Objective → Pick out the lines below that contain the string "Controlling" and copy them all.

Data extract →
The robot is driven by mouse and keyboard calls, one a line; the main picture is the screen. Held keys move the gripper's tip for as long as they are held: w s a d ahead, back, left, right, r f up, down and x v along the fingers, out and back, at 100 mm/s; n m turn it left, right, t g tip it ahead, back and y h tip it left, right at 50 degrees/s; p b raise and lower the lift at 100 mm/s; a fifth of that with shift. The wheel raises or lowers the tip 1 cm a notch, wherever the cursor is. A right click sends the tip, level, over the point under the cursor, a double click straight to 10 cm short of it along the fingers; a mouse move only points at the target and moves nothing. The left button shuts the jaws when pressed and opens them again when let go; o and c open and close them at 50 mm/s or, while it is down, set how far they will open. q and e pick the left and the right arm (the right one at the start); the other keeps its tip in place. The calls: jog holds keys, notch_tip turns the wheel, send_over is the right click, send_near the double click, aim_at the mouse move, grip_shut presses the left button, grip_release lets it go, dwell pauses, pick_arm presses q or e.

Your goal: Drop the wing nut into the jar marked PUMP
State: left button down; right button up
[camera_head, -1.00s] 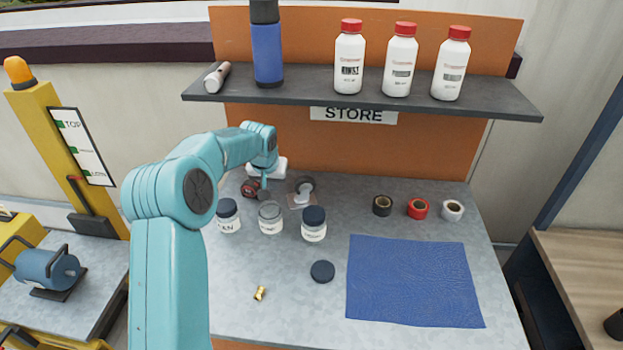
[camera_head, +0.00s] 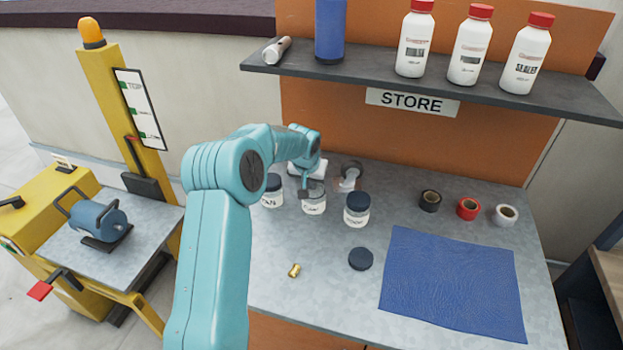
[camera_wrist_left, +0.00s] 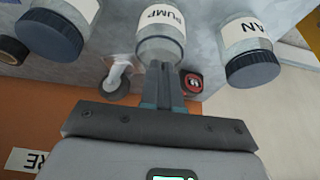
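The jar marked PUMP (camera_wrist_left: 160,38) is lidless clear glass with a white label; it is the middle jar (camera_head: 314,204) of three on the grey bench in the head view. My left gripper (camera_head: 304,192) is at its mouth, pointing down; I cannot tell if the tips are inside. In the left wrist view its fingers (camera_wrist_left: 169,80) are close together and overlap the jar's rim. Nothing shows clearly between them. I cannot make out a wing nut for certain. A small brass piece (camera_head: 294,270) lies on the bench in front of the jars. My right gripper is out of view.
Dark-lidded jars stand left (camera_head: 272,196) and right (camera_head: 357,212) of the open one. A loose dark lid (camera_head: 360,259) and a blue mat (camera_head: 455,285) lie in front. Tape rolls (camera_head: 468,209) stand at right. A shelf (camera_head: 430,83) with bottles overhangs the back.

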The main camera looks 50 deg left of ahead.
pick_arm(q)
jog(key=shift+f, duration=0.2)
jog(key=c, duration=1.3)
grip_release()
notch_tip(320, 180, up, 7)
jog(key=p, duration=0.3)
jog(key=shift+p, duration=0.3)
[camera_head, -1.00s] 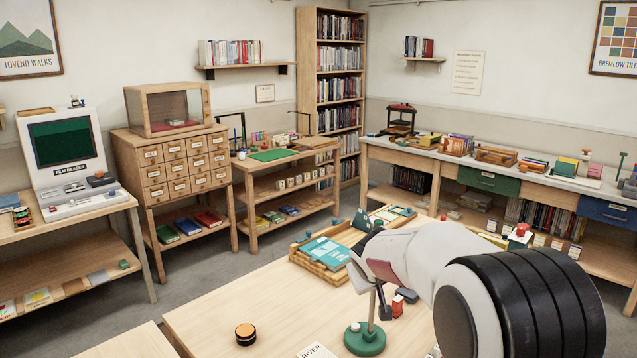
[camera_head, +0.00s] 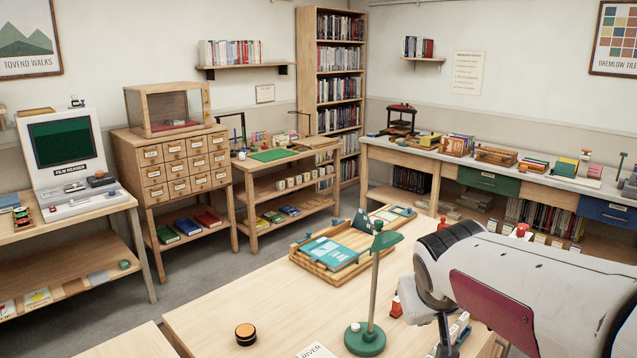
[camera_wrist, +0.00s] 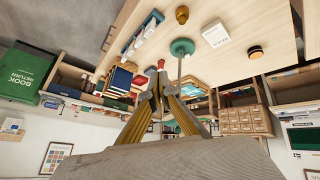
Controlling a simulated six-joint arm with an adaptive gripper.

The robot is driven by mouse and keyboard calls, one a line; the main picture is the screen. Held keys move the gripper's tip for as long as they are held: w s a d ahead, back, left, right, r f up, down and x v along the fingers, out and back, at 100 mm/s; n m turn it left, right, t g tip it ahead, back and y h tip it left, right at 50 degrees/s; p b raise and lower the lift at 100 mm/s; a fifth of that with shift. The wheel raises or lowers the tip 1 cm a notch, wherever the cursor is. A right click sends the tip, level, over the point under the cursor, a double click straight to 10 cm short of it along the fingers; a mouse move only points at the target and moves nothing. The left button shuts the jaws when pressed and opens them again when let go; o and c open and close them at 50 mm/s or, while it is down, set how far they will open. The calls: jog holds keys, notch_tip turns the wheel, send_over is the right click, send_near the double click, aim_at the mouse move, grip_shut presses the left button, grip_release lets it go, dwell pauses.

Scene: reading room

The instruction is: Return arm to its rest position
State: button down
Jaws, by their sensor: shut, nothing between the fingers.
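My gripper (camera_wrist: 157,88) shows in the wrist view with its fingers closed together and nothing held between them. The wrist view is turned over, with the table top at its upper right. In the head view my white arm with a dark red panel comes in from the right, over the right side of the front table (camera_head: 240,290). The gripper end points down near the lower right there, and its fingertips are hard to make out.
A green desk lamp (camera_head: 366,337) stands left of my arm, close to it. A wooden tray (camera_head: 318,262) with teal booklets lies behind the lamp. A round orange-topped tin (camera_head: 246,334) and a RIVER card (camera_head: 317,351) lie on the front table. The table's left part is mostly clear.

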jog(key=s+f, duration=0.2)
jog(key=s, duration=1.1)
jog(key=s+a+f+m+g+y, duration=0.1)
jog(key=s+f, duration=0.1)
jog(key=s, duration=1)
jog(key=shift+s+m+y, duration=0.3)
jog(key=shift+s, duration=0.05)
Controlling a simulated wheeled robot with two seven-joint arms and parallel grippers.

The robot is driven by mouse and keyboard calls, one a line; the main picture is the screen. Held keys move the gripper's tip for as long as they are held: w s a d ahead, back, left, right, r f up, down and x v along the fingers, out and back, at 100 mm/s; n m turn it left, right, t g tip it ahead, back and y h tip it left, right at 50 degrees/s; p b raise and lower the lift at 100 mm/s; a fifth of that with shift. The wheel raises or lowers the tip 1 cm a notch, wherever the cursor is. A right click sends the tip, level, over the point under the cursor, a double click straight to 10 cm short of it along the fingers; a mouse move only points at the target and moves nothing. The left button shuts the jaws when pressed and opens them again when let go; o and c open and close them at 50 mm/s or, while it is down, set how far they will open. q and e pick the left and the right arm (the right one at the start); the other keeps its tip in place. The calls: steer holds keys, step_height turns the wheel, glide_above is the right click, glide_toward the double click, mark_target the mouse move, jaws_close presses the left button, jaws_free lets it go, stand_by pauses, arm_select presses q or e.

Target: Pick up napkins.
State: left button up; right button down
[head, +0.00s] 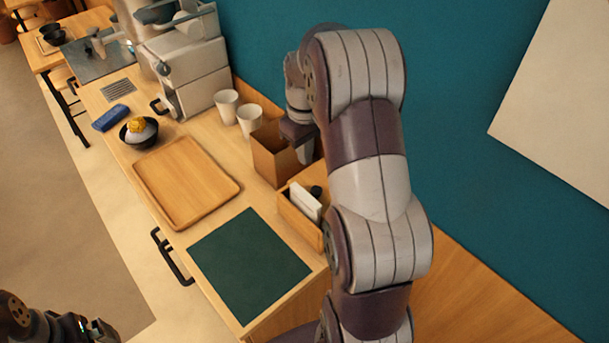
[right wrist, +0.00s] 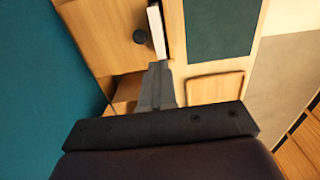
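The napkins are a white upright stack (head: 305,201) in a light wooden holder (head: 298,217) near the wall side of the counter. My right gripper (head: 304,152) is over the brown open box (head: 270,158), behind the holder and apart from the napkins. Its fingers (right wrist: 157,68) look shut together with nothing seen between them. Part of my left arm shows at the lower left; its gripper is out of view.
A wooden tray (head: 186,182) and a dark green mat (head: 249,264) lie on the counter (head: 213,228). Two white cups (head: 238,111) stand behind the box. A black bowl (head: 139,133) with food, a blue cloth (head: 110,118) and a coffee machine (head: 190,70) stand further back.

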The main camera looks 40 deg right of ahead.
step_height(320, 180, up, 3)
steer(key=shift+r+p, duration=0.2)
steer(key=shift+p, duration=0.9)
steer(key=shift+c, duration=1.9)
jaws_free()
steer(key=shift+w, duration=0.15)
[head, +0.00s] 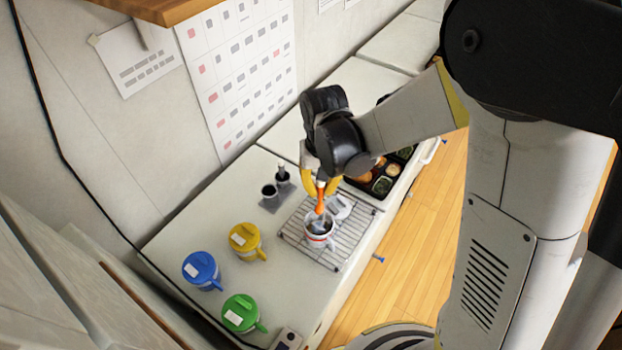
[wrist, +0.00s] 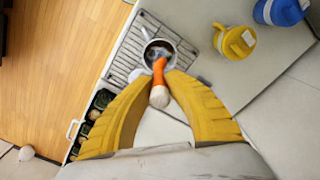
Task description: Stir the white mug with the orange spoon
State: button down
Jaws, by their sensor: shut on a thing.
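My gripper (head: 320,181) is above the wire rack, its yellow fingers shut on the orange spoon (head: 320,199). In the wrist view the fingers close around the spoon's orange handle (wrist: 159,88). The white mug (head: 318,240) has an orange-red band and stands on the rack; it also shows in the wrist view (wrist: 147,54). The spoon points down into the mug's mouth. Its lower end is inside the mug and hard to make out.
Yellow (head: 245,241), blue (head: 202,270) and green (head: 241,313) lidded mugs stand left of the wire rack (head: 342,250). A black bento tray (head: 383,186) with food lies to the right. The counter edge borders the wooden floor.

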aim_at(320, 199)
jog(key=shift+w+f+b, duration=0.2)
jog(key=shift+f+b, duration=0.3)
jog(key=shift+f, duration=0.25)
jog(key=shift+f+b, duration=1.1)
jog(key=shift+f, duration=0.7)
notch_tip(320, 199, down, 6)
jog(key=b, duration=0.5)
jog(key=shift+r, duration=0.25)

Expected answer →
Controlling a simulated six-joint arm with an adaptive gripper.
Controlling a simulated wheeled robot with two seven-joint arms and parallel grippers.

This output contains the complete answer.